In this challenging time, we are inundated with information from different sources about what is happening and what to do about it. I thought it timely to dust off an old blog that I wrote in 2016 about checking your assumptions which I have edited lightly to make it more reflective of the current situation.
In these times, it is important to personally check the assumptions that people are telling you to make.
I was reminded of this lesson while swapping moving stories with a friend of mine recently.
A number of years ago, my father, uncle and I were helping my grandparents to move out of their apartment. My father had rented a large moving truck and we arrived early on a Saturday morning.
My grandfather wanted to load the truck from the thirty-story apartment building’s basement elevator and so my father had to attempt to back the large moving truck into the underground parking lot located immediately beneath that building.
My father was concerned that the truck was too large to go into the parking garage, but my grandfather insisted that he had done this before with another truck and that if he could do it, his son-in-law should have the ability to do so as well.
I suspect it was this poke at my father’s driving abilities that made him forgo personally verifying what he was backing himself into.
You can guess where this is going. Turns out the truck that my father was driving was slightly larger than the one that my grandfather was apparently able to race like an Indy car around that underground parking lot.
About half-way in my father hit a pipe. Rather a large pipe actually. The water main for the entire building in fact.
As I am sure that you can imagine, hitting one of those is a bad thing. From one end of the broken pipe, city water was being pumped in at high pressure and from the other, the entire water reservoir of the apartment building was draining out, all onto the roof of the moving truck. It was like being parked at the bottom of Niagara Falls and impossible for my father to exit the truck in that deluge.
We learned that day that large drops in an apartment building’s water pressure will trigger all of its fire alarms to go off and so, at 7AM on a very cold Saturday morning, the entire population of that building had to troop outside onto the front lawn and wait for the all clear to go back in to their warm but now water free apartments.
It was a good hour later when deluge of water pouring over the truck finally abated and my father was able to sheepishly exit with pretty much every firefighter in the city and a mob of hostile pajama clad residents looking on.
My grandfather, uncle and I of course denied any relationship to the idiot driving the moving truck and tried very hard to look inconspicuous at the back of the mob.
My father, being the man that he is, shrugged off the nasty looks, ignored the firefighters trying to direct him out and personally checked the truck for damage and the path out the garage.
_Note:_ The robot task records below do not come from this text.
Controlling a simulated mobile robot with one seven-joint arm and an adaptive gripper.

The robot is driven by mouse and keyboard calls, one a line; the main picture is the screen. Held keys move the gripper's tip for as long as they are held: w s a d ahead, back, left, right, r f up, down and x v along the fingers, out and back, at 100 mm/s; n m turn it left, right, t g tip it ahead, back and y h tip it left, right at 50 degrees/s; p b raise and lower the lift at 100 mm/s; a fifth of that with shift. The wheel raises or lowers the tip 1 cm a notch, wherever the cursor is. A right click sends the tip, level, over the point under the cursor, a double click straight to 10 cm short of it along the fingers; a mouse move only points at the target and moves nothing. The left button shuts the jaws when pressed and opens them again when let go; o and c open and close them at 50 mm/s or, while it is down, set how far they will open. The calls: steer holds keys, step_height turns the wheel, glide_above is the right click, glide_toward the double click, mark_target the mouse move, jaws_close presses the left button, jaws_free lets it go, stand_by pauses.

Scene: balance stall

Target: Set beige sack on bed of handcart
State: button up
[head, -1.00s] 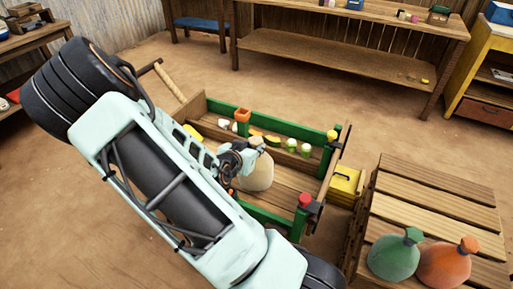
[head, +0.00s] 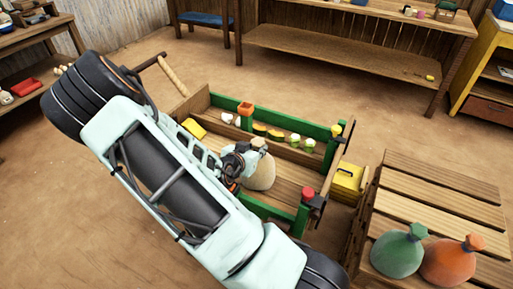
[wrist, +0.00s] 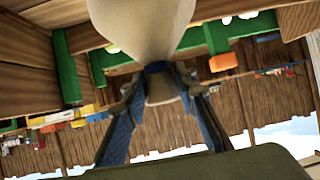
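The beige sack (head: 263,172) shows in the head view within the outline of the handcart, over its wooden bed (head: 290,177). I cannot tell whether its base touches the bed. The handcart has green rails (head: 290,124) and orange, yellow and red post caps. My gripper (head: 245,158) is at the sack's neck, partly hidden by my arm. In the wrist view, my gripper's fingers (wrist: 163,85) are closed around the narrow neck, and the sack's pale body (wrist: 145,25) fills the top middle.
Small yellow, white and green items (head: 275,134) lie along the cart's far side. A slatted wooden platform (head: 440,185) at right holds a green sack (head: 399,251) and an orange sack (head: 452,262). A yellow box (head: 347,180) is beside the cart. Floor behind the cart is open.

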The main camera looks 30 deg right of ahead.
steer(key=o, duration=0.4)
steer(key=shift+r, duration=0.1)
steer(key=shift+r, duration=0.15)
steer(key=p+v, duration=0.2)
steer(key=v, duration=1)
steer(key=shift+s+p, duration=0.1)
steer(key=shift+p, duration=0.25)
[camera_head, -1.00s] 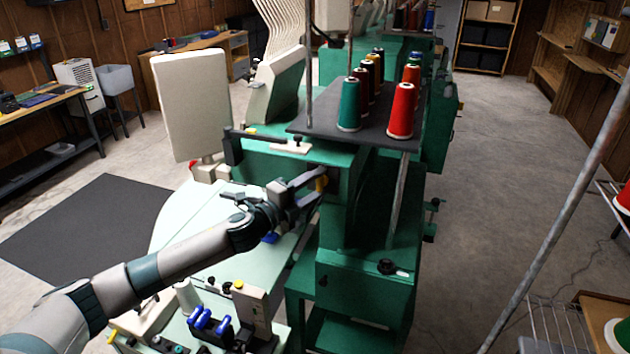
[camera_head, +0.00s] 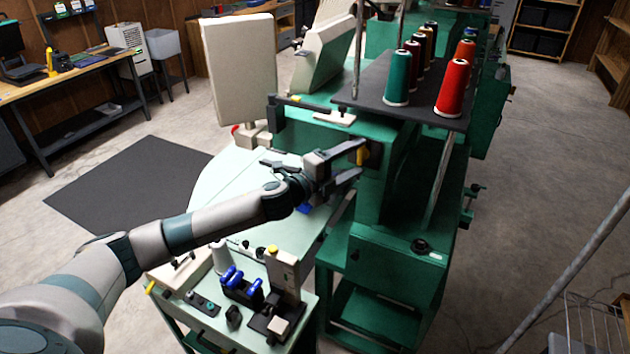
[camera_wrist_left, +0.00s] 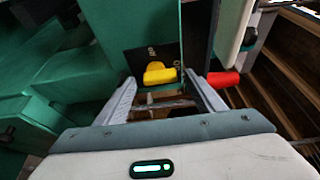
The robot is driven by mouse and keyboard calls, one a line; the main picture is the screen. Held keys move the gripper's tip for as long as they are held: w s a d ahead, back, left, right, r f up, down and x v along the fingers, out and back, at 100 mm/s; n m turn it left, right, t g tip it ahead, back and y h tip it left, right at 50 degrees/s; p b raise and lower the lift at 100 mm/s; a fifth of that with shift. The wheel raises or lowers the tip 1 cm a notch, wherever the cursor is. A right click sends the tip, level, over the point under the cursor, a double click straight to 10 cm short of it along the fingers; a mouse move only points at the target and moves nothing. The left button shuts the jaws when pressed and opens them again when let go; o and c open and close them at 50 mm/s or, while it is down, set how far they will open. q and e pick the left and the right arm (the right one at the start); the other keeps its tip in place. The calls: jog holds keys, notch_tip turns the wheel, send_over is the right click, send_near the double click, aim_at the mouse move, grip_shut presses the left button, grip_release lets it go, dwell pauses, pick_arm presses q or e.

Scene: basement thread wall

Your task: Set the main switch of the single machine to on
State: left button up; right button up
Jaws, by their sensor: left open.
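The green machine (camera_head: 385,205) stands at the middle of the head view. Its main switch (camera_head: 362,154) is a yellow handle on a black plate on the machine's side. In the left wrist view the yellow switch (camera_wrist_left: 158,74) lies crosswise in front of the fingers; lettering beside it is partly readable. My left gripper (camera_head: 361,160) is open, its two fingers apart at either side of the handle. In the wrist view the left gripper (camera_wrist_left: 160,84) frames the handle; whether a finger touches it I cannot tell. My right gripper is not in view.
Thread cones (camera_head: 453,88) stand on a dark shelf (camera_head: 425,107) above the switch. A beige panel (camera_head: 240,70) rises left of it. The pale table (camera_head: 225,190) lies below my arm. A red part (camera_wrist_left: 222,79) sits right of the fingers in the wrist view.

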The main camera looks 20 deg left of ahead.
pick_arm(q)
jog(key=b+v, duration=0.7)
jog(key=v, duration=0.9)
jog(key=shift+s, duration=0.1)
Once my father was confident that everything was correct, he pulled the truck out of the building’s newly formed lake.
My father and grandfather never spoke to each other about the incident again but since that day, my father likes to tell me that story when he is reminding me of the importance of checking the assumptions that people are telling you to make.
Right now, there are a lot of different stories floating around out there about what is happening, what can help and what can hurt you. Please remember, where possible, to verify what others are telling you before making a decision that could affect the well-being of yourself and your family.
Stay Safe.
This blog is dedicated to my father who has never said no when asked for help.
Thank you Marc for sharing your story and the reminder.